Several recent court decisions are, in my view, threatening the generally accepted notion that the Internet thrives on a "free to link" privilege between any two sites.As rabid as some content creators, their lawyers and agents are, I fear that we may be headed into an era where these rights are challenged.
Written by Russell Shaw, Contributor

Several recent court decisions are, in my view, threatening the generally accepted notion that the Internet thrives on a "free to link" privilege between any two sites.

As rabid as some content creators, their lawyers and agents are, I fear that we may be headed into an era where these rights are challenged. Challenged to a point where some content creators  will demand paid licenses just to link to their content.

To stem this, I propose a "Freedom To Link" act.

The "Freedom To Link" act would read: 

The status of the Internet as an open forum where links are freely practiced between websites, it should be resolved that:

No website should have the right to prohibit any other site to link directly to its content- whether on a home page or via "deep link" existing as a static web page on its site.

No website should have the right to demand that any other website sign any contract or form to grant this linking access. This does not preclude such contracts as facilitators for featured status partnerships- such as from a linking site and a linked-to site.

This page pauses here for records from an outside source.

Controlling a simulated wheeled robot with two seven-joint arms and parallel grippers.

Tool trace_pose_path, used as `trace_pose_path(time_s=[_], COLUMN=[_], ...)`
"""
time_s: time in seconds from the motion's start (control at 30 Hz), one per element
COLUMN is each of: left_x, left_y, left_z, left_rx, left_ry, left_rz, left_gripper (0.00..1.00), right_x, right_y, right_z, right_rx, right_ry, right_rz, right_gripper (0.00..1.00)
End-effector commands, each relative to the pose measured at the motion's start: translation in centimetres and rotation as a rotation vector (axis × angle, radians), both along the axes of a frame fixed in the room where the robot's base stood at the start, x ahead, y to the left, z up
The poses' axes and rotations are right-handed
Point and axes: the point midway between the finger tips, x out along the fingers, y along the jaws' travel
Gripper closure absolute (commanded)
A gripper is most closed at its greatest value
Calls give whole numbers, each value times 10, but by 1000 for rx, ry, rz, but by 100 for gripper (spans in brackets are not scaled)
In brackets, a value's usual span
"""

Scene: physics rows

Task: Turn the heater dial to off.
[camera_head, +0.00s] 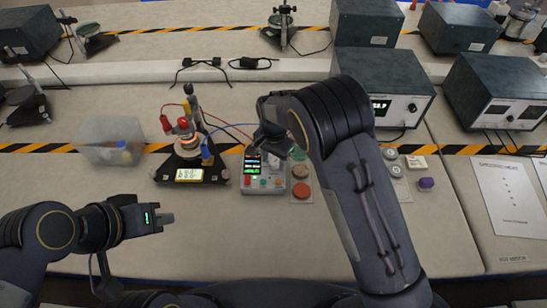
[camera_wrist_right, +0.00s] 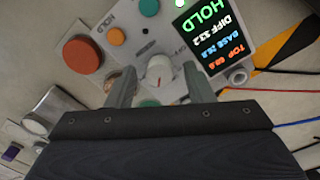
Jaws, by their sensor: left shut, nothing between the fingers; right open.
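The heater control box (camera_head: 265,184) stands at the middle of the bench with a lit screen. The screen (camera_wrist_right: 212,30) reads HOLD. My left gripper (camera_head: 166,218) is shut and empty above the front left of the bench.
An apparatus (camera_head: 185,150) with red and blue cables stands left of the box, beside a clear bin (camera_head: 108,140). Several coloured discs (camera_head: 301,190) lie right of the box. A grey instrument (camera_head: 390,80) stands behind my right arm. The front of the bench is clear.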

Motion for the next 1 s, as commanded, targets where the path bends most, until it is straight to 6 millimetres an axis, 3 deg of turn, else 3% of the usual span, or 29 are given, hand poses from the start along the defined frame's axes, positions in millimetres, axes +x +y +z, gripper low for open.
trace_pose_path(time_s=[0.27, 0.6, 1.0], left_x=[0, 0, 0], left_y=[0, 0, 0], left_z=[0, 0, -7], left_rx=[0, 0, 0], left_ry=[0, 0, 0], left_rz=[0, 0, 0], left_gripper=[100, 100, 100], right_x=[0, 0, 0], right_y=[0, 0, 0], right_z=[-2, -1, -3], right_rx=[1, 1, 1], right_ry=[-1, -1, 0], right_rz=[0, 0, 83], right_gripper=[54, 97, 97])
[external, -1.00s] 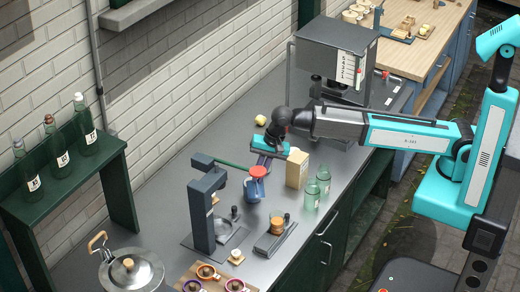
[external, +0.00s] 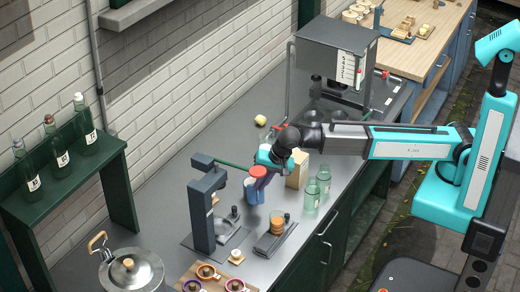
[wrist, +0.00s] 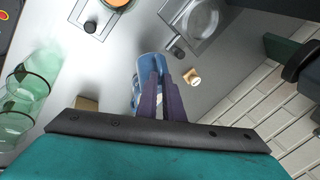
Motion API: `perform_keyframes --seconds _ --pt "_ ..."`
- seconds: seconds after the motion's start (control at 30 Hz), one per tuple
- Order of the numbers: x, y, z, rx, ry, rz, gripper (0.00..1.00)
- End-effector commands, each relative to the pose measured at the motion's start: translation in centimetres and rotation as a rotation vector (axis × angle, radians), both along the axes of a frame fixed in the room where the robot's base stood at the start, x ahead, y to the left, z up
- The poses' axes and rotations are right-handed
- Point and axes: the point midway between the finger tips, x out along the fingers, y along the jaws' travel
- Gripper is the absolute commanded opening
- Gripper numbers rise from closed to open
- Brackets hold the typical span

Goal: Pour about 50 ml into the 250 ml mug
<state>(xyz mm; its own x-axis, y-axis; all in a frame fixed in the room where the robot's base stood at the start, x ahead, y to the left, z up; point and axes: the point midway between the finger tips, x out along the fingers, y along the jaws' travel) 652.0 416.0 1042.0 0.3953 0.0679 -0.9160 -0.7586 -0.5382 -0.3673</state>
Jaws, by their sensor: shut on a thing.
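Small cups with coloured rims (external: 206,271) stand on a wooden board at the front. I cannot read any size marks, so I cannot tell which is the 250 ml mug.
A dark stand (external: 204,215) rises left of the jug. A scale (external: 275,240) bears an orange-topped thing (external: 277,223). Green glasses (external: 311,194) and a beige carton (external: 297,170) stand to the right. A lidded pot (external: 130,270) is at front left.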

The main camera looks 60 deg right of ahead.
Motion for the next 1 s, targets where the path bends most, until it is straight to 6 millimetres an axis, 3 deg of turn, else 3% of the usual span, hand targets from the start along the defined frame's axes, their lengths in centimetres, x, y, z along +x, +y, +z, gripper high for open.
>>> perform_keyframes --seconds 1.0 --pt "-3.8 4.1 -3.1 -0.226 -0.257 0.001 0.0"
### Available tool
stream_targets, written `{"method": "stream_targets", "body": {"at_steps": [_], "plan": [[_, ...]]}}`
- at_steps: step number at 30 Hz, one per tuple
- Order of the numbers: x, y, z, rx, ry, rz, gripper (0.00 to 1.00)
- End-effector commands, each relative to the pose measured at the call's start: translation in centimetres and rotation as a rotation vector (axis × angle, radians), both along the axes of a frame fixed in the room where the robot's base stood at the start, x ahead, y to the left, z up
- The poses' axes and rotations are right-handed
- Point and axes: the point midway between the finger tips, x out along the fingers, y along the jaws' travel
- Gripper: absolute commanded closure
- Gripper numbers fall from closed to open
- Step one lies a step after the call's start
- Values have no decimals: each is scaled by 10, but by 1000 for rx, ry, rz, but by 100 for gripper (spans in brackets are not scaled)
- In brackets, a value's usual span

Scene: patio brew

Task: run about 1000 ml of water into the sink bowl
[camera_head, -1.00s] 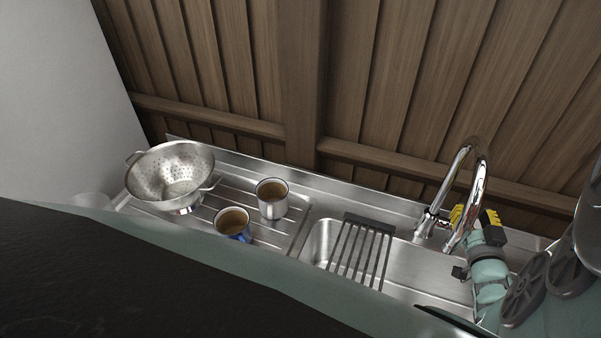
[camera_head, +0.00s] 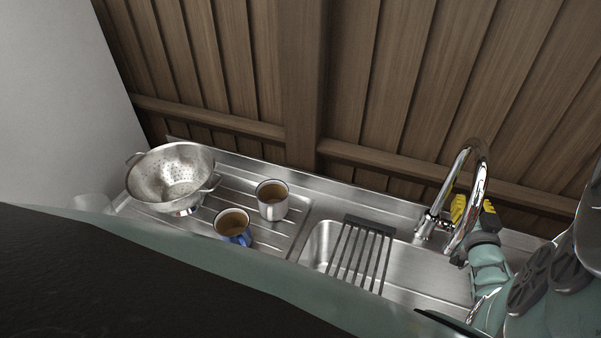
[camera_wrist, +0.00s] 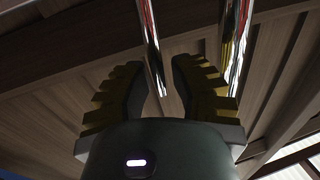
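The chrome tap (camera_head: 480,180) stands at the back edge of the sink, its tall curved spout arching to the right. No water stream is visible. In the wrist view my gripper (camera_wrist: 160,75) is open, with a thin chrome tap part (camera_wrist: 151,55) between the fingertips, apparently untouched. A second chrome length (camera_wrist: 235,50) passes by the right finger.
A dark slatted rack (camera_head: 361,255) lies across the bowl's left part. The wooden wall (camera_head: 300,80) is close behind. A dark surface (camera_head: 100,270) fills the lower left.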

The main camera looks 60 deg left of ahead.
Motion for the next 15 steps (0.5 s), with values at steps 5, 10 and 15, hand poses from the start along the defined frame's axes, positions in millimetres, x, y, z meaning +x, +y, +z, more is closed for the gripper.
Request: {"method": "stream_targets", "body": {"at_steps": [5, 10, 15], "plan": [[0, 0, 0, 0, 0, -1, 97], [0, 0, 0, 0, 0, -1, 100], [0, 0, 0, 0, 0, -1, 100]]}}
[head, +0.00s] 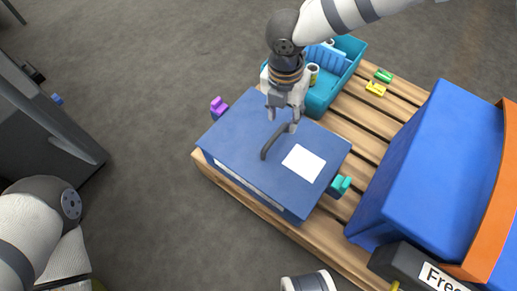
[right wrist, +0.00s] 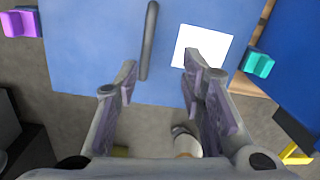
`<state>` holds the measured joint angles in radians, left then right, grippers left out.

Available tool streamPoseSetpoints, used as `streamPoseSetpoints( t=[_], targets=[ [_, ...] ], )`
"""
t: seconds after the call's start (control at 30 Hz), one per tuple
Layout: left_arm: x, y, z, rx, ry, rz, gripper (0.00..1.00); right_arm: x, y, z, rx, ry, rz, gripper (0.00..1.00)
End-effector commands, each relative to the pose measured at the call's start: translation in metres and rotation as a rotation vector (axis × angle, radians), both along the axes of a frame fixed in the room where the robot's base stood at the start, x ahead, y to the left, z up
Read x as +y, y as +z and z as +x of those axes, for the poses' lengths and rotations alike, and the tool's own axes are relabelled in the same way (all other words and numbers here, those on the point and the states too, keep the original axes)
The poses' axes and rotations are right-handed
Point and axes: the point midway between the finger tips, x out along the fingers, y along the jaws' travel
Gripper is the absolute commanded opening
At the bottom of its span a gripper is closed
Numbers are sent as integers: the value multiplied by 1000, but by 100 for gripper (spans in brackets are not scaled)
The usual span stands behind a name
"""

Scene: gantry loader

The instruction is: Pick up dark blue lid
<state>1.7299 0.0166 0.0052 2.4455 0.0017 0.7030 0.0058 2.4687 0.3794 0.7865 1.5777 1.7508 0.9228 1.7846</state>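The dark blue lid (head: 240,132) has a dark bar handle (head: 272,143) and a white label on top. It sits on the large blue box on the pallet. My right gripper (head: 282,120) is open and empty over the lid, close to the far end of the handle. In the right wrist view the gripper (right wrist: 160,68) has its fingers spread, with the handle (right wrist: 149,40) lying ahead between their lines on the blue lid surface (right wrist: 85,50). I cannot tell the exact height gap. My left gripper is not in view; only my left arm shows at lower left.
A purple clip (head: 218,106) and a teal clip (head: 339,186) sit at the box's sides. A teal crate (head: 350,48) holding items stands behind on the wooden pallet (head: 358,130). A large blue container (head: 420,160) stands right. Open grey floor lies left.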

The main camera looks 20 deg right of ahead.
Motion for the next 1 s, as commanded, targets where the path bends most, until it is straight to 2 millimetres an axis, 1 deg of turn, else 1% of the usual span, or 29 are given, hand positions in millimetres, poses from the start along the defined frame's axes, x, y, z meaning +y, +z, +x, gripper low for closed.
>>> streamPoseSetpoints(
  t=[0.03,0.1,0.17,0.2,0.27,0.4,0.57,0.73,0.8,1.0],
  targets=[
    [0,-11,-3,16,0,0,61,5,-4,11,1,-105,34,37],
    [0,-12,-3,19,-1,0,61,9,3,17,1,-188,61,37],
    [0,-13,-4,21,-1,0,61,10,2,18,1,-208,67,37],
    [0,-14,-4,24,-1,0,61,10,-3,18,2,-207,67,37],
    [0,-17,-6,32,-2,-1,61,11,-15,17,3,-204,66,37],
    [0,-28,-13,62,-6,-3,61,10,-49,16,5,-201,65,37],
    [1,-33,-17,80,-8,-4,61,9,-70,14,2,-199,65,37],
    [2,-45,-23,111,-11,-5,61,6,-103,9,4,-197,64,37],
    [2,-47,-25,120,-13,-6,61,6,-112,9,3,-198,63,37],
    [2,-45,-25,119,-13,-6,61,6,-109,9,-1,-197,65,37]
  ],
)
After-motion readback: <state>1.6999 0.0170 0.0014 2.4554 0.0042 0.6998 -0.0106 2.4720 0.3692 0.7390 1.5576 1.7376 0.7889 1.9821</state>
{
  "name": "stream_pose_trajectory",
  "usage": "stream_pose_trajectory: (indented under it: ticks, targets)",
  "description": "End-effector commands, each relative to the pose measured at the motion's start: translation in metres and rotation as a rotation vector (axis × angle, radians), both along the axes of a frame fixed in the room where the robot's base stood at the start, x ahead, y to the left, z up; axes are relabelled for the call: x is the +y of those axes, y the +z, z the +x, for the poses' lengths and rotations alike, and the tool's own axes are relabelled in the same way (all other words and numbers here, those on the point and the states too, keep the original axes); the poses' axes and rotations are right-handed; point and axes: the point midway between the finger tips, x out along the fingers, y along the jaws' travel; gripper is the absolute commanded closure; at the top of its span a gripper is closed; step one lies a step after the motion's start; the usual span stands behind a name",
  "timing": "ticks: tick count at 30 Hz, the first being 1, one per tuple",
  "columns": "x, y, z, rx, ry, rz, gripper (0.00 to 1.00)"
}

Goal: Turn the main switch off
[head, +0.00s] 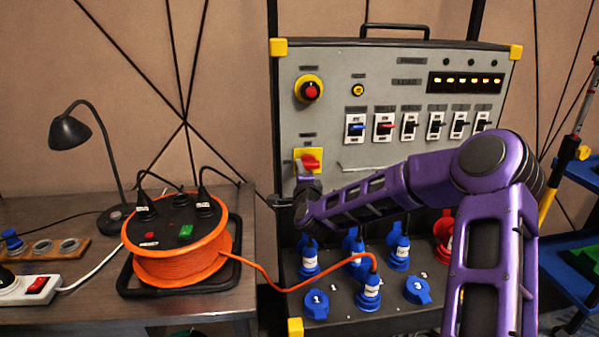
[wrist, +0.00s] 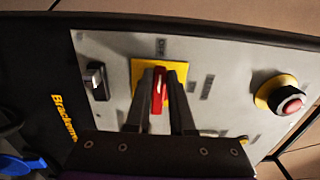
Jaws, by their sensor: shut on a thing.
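The main switch is a red rotary handle (head: 312,162) on a yellow square plate (head: 299,157), low on the left of the grey panel. The handle lies roughly level in the head view. In the wrist view the red handle (wrist: 158,88) stands between my fingers, with the yellow plate (wrist: 179,68) behind it. My gripper (head: 306,172) reaches the switch from below and is shut on the red handle. The fingers (wrist: 160,92) hide part of the handle and plate. Small lettering beside the plate is not readable.
A red emergency button (head: 310,91) sits above the switch. A row of breakers (head: 410,124) and a lit display (head: 465,82) lie to the right. Blue sockets (head: 368,290) are below. An orange cable reel (head: 180,258) and black lamp (head: 70,130) stand on the left table.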

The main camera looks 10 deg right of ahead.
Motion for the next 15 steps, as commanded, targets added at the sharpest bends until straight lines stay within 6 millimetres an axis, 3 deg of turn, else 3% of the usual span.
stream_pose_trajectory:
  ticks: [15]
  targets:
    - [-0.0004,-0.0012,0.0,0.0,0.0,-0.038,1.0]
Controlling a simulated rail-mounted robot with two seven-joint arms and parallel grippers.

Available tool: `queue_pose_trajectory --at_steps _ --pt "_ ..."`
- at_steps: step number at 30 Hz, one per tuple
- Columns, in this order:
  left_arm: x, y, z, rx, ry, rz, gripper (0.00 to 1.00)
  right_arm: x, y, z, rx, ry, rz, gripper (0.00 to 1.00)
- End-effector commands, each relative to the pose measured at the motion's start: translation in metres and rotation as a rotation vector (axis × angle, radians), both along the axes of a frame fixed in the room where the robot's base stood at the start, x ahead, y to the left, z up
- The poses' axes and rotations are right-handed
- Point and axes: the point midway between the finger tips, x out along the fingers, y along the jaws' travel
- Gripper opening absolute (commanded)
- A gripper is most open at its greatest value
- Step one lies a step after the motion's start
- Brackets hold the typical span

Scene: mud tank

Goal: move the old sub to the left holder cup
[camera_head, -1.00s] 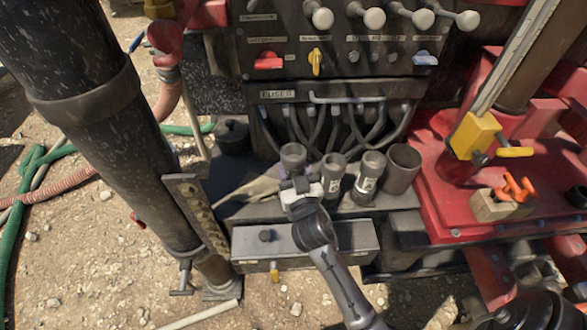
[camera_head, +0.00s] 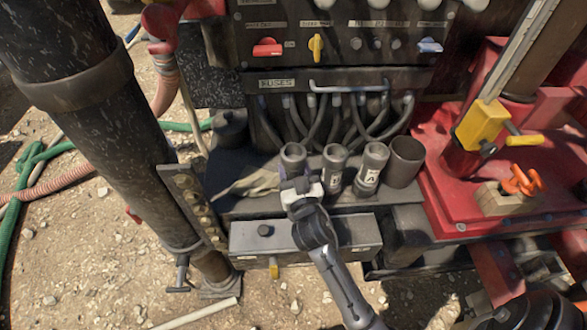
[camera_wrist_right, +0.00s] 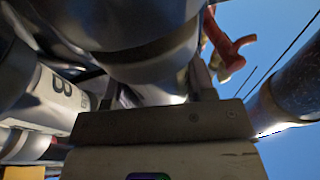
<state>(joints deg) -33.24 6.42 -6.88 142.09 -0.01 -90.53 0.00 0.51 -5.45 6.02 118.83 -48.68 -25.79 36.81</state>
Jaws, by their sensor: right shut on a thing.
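My right gripper (camera_head: 302,188) is shut on a dark grey cylinder, which I take to be the old sub (camera_head: 293,158). It stands upright at the left end of a row on the dark ledge. In the right wrist view the sub (camera_wrist_right: 140,50) fills the top middle between the fingers. The left holder cup cannot be told apart below the sub; my gripper and arm cover that spot. I cannot tell whether the sub's foot is seated. My left gripper is not in view.
Close to the right stand two labelled cylinders (camera_head: 334,168) (camera_head: 371,168) and a wider dark open cup (camera_head: 404,163). A grey box (camera_head: 350,235) sits in front. Hoses and the fuse panel (camera_head: 350,80) are behind. A thick dark pipe (camera_head: 85,110) rises at left.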

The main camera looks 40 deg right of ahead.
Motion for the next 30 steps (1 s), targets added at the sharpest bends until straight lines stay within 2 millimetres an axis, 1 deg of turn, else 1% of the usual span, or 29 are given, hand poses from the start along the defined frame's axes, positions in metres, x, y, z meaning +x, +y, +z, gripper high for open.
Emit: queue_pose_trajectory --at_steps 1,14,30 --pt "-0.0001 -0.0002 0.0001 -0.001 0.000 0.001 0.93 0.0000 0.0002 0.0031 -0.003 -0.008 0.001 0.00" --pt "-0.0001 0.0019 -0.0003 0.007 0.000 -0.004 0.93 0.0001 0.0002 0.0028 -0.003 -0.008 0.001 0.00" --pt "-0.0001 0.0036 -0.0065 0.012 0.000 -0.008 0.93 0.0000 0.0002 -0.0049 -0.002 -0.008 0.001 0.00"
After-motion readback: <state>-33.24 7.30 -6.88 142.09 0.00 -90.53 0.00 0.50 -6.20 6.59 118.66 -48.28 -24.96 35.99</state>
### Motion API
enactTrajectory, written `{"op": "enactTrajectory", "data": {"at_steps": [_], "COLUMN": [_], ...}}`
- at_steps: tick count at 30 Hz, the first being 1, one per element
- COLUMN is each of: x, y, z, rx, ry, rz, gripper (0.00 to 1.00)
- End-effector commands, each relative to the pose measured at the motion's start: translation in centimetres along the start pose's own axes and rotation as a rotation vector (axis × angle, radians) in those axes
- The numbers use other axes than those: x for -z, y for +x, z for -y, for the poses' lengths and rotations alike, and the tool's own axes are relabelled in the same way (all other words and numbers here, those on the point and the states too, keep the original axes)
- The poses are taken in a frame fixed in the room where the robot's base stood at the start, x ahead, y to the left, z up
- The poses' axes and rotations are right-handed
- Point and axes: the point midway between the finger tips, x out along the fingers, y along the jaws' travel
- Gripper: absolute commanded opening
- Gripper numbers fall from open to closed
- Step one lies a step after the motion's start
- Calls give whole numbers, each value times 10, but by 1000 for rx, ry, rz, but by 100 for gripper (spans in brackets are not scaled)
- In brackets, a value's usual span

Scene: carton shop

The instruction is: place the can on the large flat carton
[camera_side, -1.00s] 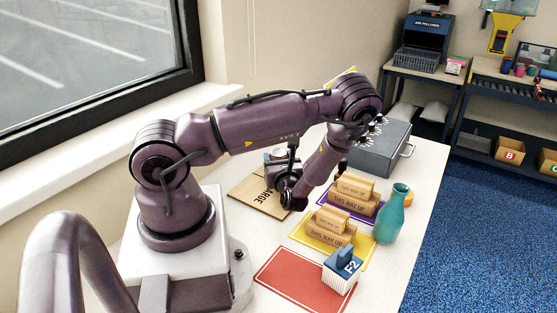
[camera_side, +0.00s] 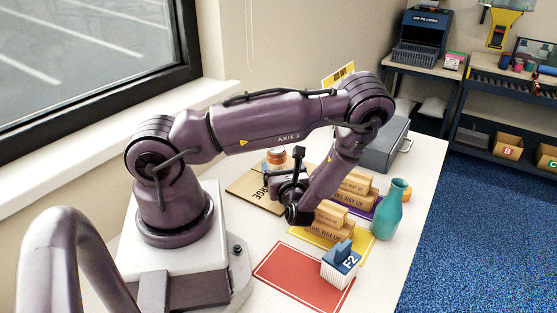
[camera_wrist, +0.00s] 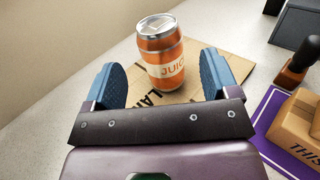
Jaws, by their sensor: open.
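The large flat carton (camera_side: 250,190) lies flat on the table, marked "LARGE"; part of it also shows in the wrist view (camera_wrist: 235,64). The orange juice can (camera_wrist: 160,55) with a silver top stands upright, and in the wrist view its base appears to rest on the carton. In the side view the can (camera_side: 276,156) is partly hidden. My gripper (camera_wrist: 162,72) is open, with blue pads on both sides of the can's lower part and gaps visible between them and the can. The side view shows my gripper (camera_side: 272,170) low over the carton.
Small cartons (camera_side: 328,222) stand on a yellow mat (camera_side: 300,233) and more (camera_side: 357,184) on a purple mat. A teal vase (camera_side: 388,212) is to the right. A blue-and-white F2 block (camera_side: 341,266) sits on a red mat (camera_side: 290,275). A grey case (camera_side: 385,150) is behind.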

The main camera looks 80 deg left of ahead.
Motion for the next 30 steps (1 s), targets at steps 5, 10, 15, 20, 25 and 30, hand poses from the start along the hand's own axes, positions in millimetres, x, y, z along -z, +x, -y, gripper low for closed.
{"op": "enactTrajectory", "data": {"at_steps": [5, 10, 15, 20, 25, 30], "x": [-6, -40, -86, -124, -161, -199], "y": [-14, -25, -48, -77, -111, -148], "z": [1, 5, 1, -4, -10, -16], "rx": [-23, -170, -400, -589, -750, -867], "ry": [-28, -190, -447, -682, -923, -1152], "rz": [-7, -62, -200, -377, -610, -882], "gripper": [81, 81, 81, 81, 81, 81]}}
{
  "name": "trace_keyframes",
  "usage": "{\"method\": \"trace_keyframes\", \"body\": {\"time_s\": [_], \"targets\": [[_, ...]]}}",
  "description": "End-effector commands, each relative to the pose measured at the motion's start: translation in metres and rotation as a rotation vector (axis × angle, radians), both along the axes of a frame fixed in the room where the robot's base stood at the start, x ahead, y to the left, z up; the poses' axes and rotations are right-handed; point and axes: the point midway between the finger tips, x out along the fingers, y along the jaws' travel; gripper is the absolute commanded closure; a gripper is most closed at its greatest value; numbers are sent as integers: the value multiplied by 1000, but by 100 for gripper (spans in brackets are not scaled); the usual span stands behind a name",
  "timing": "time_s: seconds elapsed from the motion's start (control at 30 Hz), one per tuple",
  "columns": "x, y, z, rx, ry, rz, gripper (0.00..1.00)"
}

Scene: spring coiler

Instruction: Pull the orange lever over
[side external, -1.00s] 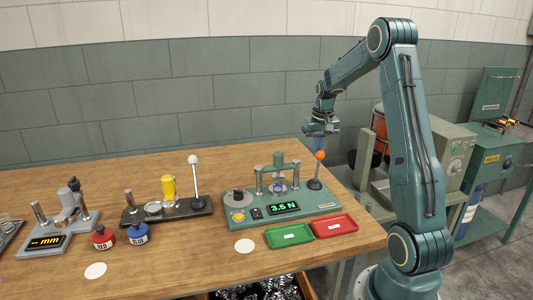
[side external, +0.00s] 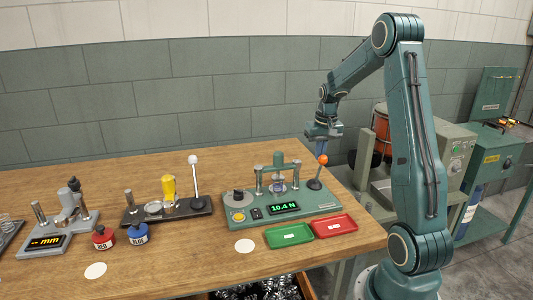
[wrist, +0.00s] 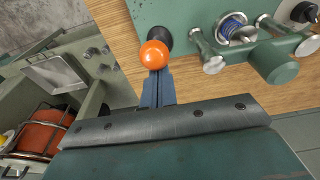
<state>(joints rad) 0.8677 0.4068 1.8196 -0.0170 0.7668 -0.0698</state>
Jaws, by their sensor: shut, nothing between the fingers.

No website should have the right to demand that any other website facilitate payment to grant this linking access. . This does not preclude such payments as facilitators for featured status partnerships- such as from a linking site and a linked-to site.

No website should enact provisions that would block a site from accessing and then linking to "on the fly" web pages from another site where those pages are created via access to database objects maintained by the linked-to site.

No website should enact provisions that would block a site from accessing and then linking to streaming media address files that when clicked on, play the streaming media program or clip.

Websites can, however: use technical or contractual means to block direct link access to web addresses that when clicked, will spawn an advertisement for an ad on the linked-to site or a copyrighted photograph on the same linked-to site.

Linked-to websites have the right to install special software that will prevent some or all of their sites to be "crawled" by web page aggregators or search engines.